*Task instructions*
Make an exact copy of the lines, leaving the pictures out.

%%

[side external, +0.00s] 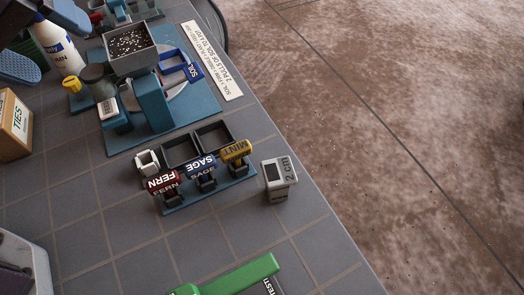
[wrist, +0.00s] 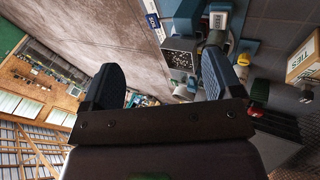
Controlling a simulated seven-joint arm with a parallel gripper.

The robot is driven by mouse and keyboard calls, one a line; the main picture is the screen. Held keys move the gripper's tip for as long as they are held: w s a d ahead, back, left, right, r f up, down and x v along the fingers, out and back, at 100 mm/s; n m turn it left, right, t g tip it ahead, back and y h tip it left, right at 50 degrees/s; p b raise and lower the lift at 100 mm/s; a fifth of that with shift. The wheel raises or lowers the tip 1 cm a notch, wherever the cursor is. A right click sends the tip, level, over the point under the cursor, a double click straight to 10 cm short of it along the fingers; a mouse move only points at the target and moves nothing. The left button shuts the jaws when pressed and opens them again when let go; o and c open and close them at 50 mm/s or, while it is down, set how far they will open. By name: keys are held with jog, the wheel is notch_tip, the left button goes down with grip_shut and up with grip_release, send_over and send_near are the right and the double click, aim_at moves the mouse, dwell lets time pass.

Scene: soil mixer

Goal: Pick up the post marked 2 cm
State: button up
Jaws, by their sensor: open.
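The post marked 2 cm (side external: 280,179) is a short pale grey block with a dark square and "2 cm" on its top face. It stands upright on the grey tiled table, near the right edge, just right of the label rack. I cannot make it out in the wrist view. My gripper (side external: 52,50) is at the top left of the side view, far from the post, near the white bottle. In the wrist view my gripper (wrist: 162,76) has its two blue-padded fingers wide apart with nothing between them.
The teal rack (side external: 212,197) holds FERN, SAGE and MINT labels left of the post. The soil mixer (side external: 152,103) with its hopper (side external: 131,48) stands behind. A green-handled tool (side external: 235,278) lies in front. A TIES box (side external: 14,124) is at left. Table around the post is mostly clear.

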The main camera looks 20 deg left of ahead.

%%

*Full answer*
[side external, +0.00s] 
[wrist, +0.00s] 
Controlling a simulated seven-joint arm with a parallel gripper.

The robot is driven by mouse and keyboard calls, one a line; the main picture is the screen. Held keys move the gripper's tip for as long as they are held: w s a d ahead, back, left, right, r f up, down and x v along the fingers, out and back, at 100 mm/s; n m turn it left, right, t g tip it ahead, back and y h tip it left, right at 50 degrees/s; p b raise and lower the lift at 100 mm/s; a fifth of that with shift. The wheel raises or lowers the tip 1 cm a notch, wherever the cursor is. A right click sends the tip, level, over the point under the cursor, a double click straight to 10 cm short of it along the fingers; a mouse move only points at the target and moves nothing. The left button shuts the jaws when pressed and opens them again when let go; o and c open and close them at 50 mm/s or, while it is down, set how far they will open. By name: keys are held with jog, the wheel is notch_tip, the left button goes down with grip_shut and up with grip_release, send_over and send_near are the right and the double click, aim_at moves the mouse, dwell lets time pass.

Scene: soil mixer

Goal: Pick up the post marked 2 cm
State: button up
Jaws, by their sensor: open.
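The post marked 2 cm (side external: 280,179) is a short pale grey block with a dark square and "2 cm" on its top face. It stands upright on the grey tiled table, near the right edge, just right of the label rack. I cannot make it out in the wrist view. My gripper (side external: 52,50) is at the top left of the side view, far from the post, near the white bottle. In the wrist view my gripper (wrist: 162,76) has its two blue-padded fingers wide apart with nothing between them.
The teal rack (side external: 212,197) holds FERN, SAGE and MINT labels left of the post. The soil mixer (side external: 152,103) with its hopper (side external: 131,48) stands behind. A green-handled tool (side external: 235,278) lies in front. A TIES box (side external: 14,124) is at left. Table around the post is mostly clear.

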The main camera looks 20 deg left of ahead.

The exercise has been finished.